To do
Quote the data below in full, minus the images.

Supplied data
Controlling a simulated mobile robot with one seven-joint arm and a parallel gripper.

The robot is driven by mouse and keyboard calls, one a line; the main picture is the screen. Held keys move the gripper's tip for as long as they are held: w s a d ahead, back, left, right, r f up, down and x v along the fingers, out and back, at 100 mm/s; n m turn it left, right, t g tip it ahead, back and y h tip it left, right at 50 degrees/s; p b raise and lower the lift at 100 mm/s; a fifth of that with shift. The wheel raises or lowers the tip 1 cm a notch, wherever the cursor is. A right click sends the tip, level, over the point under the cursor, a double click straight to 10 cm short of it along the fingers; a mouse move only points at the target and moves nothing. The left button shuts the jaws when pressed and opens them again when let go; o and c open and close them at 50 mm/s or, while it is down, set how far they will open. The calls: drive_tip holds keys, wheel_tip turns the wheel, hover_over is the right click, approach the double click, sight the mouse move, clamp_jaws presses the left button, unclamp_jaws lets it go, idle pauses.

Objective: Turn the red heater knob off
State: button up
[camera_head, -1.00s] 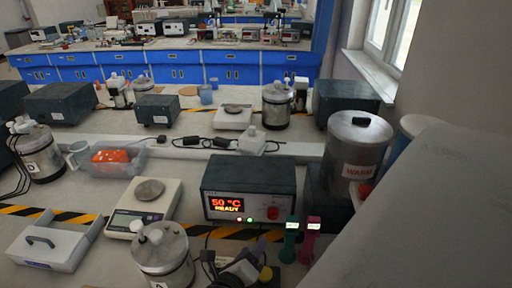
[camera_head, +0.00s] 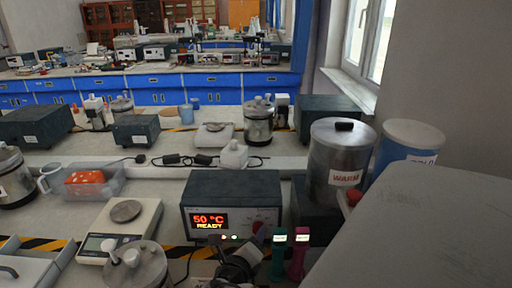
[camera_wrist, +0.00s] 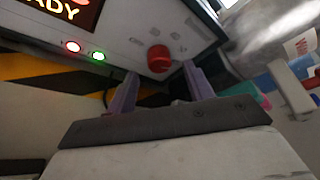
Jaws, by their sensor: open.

Solution for this task
Controlling a simulated mobile robot with one seven-joint arm and a parallel gripper.

The robot is driven by mouse and keyboard calls, one a line; the main picture is the screen. Held keys move the gripper's tip for as long as they are held: w s a d ahead, back, left, right, r f up, down and x v along the fingers, out and back, at 100 mm/s; n m turn it left, right, t g tip it ahead, back and y h tip it left, right at 50 degrees/s; p b raise and lower the lift at 100 mm/s; a fifth of that with shift. The wheel raises or lowers the tip 1 cm a notch, wherever the cursor is. A right click sends the tip, level, over the point under the cursor, a double click straight to 10 cm short of it along the fingers; a mouse move only points at the target and moves nothing. The left button shuts the jaws when pressed and opens them again when let go; o and c open and close them at 50 mm/s or, while it is down, set how far they will open. The calls: drive_tip holds keys, wheel_tip turns the wheel, hover_over is the right click, approach the double click, sight the mouse move, clamp_jaws presses the left button, unclamp_jaws lets it go, idle pauses.

Objective: Turn the red heater knob off
State: button up
[camera_head, -1.00s] 
[camera_head, +0.00s] 
[camera_wrist, +0.00s] 
Jaws, by their sensor: open.

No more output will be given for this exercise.